Microfinance Under Fire
Tuesday, March 22, 2011
At Fixes, our focus is typically on implementing new or underutilized ideas to help those in need. But sometimes it’s just as important to protect institutions that are already working well. Which is why I’m writing today about the Grameen Bank, the Bangladeshi organization that won the 2006 Nobel Peace Prize, along with its founder Muhammad Yunus, for its work extending microloans to some of the world’s poorest, and has been crucial in global efforts to lift millions of people out of poverty.
Both the bank and Yunus, have come under attack by the government of Bangladesh and its prime minister, Sheikh Hasina Wazed. It has taken 35 years of painstaking effort to build Grameen into a world-class institution that serves millions of poor people. That progress could be lost if the country’s leaders fail to appreciate what makes the Grameen Bank work.
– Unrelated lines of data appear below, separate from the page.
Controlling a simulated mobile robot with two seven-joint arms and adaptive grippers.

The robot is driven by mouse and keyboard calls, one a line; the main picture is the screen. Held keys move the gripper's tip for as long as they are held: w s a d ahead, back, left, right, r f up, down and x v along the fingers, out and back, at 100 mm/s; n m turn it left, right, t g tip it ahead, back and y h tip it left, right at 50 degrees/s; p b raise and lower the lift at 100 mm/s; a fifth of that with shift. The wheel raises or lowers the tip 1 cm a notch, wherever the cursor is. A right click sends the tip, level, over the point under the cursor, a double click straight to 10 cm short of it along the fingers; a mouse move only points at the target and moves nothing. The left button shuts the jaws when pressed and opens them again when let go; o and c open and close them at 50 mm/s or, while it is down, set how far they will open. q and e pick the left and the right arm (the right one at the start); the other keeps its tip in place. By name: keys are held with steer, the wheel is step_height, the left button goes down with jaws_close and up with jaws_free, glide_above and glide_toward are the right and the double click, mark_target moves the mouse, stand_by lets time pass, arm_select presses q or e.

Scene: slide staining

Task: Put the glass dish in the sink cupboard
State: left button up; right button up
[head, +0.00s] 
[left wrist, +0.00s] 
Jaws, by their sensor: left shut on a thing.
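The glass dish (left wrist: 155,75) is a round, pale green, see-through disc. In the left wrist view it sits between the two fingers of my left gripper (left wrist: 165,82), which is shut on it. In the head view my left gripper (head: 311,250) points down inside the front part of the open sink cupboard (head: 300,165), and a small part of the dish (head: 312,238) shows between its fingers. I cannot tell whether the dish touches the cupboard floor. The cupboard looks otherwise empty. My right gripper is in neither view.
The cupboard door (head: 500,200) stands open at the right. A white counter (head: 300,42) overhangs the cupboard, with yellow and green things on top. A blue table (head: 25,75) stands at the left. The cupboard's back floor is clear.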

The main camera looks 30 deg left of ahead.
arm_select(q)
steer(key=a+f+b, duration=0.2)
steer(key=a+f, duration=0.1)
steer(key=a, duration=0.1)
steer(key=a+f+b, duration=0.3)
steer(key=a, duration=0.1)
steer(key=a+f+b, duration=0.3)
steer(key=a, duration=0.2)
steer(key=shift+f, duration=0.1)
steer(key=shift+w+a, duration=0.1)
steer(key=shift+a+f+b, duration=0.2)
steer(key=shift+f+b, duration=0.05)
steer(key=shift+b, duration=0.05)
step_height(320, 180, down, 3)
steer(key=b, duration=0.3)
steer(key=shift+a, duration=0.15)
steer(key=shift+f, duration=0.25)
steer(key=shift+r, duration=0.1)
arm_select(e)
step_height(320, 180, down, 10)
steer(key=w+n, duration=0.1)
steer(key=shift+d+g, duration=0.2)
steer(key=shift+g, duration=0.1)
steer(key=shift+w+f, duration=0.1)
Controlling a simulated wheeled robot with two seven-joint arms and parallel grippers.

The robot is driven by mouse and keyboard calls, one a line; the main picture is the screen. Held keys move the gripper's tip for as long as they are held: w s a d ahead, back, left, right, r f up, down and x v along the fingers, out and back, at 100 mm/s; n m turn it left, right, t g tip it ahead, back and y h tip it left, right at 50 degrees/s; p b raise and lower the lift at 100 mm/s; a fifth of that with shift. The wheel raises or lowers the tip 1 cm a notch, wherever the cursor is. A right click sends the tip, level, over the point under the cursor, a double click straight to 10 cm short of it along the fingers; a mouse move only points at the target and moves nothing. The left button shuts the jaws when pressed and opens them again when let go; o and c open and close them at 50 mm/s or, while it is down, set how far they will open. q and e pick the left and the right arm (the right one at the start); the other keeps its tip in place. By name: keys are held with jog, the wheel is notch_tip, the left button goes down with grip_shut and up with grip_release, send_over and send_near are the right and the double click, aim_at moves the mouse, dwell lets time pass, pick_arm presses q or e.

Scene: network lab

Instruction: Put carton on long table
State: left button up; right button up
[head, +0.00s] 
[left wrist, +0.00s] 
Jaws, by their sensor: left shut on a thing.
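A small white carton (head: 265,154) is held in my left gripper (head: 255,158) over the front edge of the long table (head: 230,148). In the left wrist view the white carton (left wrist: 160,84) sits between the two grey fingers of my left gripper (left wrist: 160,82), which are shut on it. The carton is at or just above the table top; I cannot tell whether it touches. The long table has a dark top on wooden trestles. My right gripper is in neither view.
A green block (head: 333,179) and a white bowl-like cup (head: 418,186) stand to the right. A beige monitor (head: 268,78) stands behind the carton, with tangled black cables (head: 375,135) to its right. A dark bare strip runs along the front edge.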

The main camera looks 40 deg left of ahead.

Anyone who cares about international development, microfinance or social entrepreneurship should pay attention. The Grameen Bank is not just the largest microlender in the world, with 8.4 million borrowers (most of them women villagers) who received more than $1 billion in loans last year, it is the flagship enterprise in an industry that, in 2009, served 128 million of the world’s poorest families. It is also a leading example and inspiration for millions of citizen-led organizations that have been established in recent decades to address social problems that governments have failed to solve.
Yunus, the founder of the bank, is an entrepreneurial figure cut from the same cloth as Steve Jobs, the founder of Apple. He has devoted himself since the 1970s to demonstrating, institutionalizing and spreading microfinance. Recently, the government issued orders that Yunus is to be removed from his post as managing director of the bank. Yunus has taken the case to Bangladesh’s Supreme Court.